While Bode plots and root locus methods are also common, the Nyquist plot’s unique ability to handle time delays and non-minimum-phase zeros makes it particularly suited to aerospace systems, where sensor lags, actuator dynamics, and structural flexibilities introduce complex phase shifts. The following sections explore specific engineering challenges where Nyquist plots were not merely academic exercises but critical decision-making tools that enabled safe operation.

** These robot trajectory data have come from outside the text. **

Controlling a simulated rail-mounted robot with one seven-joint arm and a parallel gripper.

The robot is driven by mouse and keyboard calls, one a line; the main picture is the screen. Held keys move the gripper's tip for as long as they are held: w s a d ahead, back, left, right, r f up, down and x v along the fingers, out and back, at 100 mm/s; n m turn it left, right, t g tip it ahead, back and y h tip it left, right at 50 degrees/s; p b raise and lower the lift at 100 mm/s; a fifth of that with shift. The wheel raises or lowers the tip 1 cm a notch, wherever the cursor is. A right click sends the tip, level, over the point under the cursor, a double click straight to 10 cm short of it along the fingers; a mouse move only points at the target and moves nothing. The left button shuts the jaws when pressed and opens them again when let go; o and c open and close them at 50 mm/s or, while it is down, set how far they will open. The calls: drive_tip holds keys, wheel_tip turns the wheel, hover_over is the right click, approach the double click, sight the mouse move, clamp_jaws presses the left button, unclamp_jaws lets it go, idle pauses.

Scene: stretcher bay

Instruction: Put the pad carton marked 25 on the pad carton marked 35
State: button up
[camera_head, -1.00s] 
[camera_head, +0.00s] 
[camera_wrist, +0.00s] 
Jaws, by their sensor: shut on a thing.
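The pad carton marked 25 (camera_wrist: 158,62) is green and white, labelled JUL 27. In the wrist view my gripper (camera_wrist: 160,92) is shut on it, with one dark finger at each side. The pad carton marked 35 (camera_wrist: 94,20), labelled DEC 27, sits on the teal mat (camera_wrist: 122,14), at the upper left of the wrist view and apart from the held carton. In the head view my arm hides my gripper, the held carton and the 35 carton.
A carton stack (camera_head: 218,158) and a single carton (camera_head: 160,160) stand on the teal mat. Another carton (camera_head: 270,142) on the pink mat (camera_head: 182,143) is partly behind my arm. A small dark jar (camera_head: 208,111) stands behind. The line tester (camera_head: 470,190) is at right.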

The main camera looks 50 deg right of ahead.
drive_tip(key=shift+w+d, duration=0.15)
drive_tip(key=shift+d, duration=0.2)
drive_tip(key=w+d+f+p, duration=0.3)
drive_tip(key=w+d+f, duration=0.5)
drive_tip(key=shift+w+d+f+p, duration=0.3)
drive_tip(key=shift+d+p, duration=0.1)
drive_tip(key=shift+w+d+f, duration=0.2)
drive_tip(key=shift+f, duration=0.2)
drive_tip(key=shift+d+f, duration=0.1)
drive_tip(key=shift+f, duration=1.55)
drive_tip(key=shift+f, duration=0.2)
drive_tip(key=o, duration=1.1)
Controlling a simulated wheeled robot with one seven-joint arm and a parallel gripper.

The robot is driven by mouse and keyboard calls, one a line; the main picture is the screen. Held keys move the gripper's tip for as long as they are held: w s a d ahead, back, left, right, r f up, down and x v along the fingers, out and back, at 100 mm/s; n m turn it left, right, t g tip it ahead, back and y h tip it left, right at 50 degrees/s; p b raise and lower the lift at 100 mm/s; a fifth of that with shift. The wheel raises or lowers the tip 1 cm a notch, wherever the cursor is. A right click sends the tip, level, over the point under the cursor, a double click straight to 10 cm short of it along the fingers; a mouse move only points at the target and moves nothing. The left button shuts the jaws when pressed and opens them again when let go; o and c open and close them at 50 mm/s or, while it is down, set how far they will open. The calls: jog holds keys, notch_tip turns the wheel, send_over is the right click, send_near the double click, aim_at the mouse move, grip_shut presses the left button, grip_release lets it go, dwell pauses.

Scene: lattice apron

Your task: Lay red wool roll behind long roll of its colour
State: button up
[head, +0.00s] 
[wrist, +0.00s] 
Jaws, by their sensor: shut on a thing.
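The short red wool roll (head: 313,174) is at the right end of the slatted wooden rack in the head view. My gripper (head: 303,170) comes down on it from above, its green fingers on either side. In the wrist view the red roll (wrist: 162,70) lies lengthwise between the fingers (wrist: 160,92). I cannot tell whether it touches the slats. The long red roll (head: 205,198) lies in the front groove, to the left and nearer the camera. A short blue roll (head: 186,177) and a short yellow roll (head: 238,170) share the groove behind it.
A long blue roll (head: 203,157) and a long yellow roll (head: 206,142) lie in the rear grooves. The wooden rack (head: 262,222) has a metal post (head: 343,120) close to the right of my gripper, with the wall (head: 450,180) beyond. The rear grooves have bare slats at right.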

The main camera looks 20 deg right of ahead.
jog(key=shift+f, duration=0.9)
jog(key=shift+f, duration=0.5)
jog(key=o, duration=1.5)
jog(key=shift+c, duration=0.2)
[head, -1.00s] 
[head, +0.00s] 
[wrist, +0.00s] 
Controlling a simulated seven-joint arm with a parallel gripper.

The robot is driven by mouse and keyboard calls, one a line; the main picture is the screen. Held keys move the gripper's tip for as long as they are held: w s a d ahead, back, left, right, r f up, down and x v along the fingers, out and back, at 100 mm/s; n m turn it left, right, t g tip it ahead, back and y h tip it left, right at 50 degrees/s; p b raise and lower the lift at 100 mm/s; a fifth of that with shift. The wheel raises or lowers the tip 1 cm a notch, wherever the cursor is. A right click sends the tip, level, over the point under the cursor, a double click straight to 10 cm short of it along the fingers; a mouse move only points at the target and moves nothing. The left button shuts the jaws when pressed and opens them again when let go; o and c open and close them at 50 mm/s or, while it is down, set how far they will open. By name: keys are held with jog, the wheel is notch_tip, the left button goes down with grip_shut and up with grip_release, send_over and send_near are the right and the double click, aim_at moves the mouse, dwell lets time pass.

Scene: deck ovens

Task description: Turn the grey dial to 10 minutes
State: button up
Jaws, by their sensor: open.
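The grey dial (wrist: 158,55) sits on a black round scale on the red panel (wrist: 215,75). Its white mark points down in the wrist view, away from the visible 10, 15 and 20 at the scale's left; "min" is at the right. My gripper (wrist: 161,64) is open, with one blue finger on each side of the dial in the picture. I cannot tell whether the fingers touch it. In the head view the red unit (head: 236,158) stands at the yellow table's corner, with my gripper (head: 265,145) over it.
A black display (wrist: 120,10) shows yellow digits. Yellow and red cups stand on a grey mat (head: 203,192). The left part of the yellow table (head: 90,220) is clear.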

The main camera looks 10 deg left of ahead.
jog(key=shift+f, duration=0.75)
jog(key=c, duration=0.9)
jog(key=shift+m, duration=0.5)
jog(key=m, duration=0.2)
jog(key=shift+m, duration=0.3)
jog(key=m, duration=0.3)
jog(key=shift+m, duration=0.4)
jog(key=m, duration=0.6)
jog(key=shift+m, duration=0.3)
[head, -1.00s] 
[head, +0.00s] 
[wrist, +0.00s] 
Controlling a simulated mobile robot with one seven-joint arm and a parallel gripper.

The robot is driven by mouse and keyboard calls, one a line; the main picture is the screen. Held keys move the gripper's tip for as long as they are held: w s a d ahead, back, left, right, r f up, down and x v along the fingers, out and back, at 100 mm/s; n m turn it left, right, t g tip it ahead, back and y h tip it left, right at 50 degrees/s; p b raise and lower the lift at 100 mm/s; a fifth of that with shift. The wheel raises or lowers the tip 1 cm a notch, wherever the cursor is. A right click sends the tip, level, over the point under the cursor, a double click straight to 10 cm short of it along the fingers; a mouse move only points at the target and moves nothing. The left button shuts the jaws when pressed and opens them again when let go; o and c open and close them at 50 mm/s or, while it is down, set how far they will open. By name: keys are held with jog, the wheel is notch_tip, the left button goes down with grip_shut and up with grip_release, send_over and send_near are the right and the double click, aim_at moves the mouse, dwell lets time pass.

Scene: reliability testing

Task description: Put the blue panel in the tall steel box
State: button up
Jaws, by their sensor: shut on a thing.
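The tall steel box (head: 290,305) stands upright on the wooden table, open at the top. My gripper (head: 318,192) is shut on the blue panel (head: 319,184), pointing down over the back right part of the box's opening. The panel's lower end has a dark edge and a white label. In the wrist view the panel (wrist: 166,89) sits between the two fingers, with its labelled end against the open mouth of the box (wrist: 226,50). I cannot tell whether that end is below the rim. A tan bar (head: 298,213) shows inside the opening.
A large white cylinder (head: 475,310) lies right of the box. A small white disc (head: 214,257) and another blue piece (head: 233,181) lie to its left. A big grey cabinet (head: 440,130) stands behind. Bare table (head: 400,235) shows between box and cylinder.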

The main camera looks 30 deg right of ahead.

Case Study 1: Autopilot Design for Commercial Transport Aircraft

Background and Challenge

In the 1960s and 1970s, the introduction of fly-by-wire and advanced autopilots on aircraft such as the Boeing 747 and later the Airbus A320 demanded rigorous stability verification. A typical autopilot contains nested feedback loops: an inner loop for pitch rate or roll rate, and an outer loop for altitude, heading, or airspeed. Engineers needed to ensure that the combined system remained stable across the full flight envelope, including high-altitude cruise, takeoff, and landing, where aerodynamic characteristics change significantly.

Nyquist Plot Application

Engineers constructed Nyquist plots of the open-loop transfer function from the pilot’s elevator command to the aircraft pitch response, including the actuator dynamics and sensor filters. For each flight condition, they plotted the locus of G(s)H(s) and verified that the plot did not encircle the critical point (-1, j0) for a stable closed-loop system. They used the Nyquist criterion to determine gain margin—the factor by which gain could be increased before instability—and phase margin, which measures the additional phase lag tolerated without oscillation.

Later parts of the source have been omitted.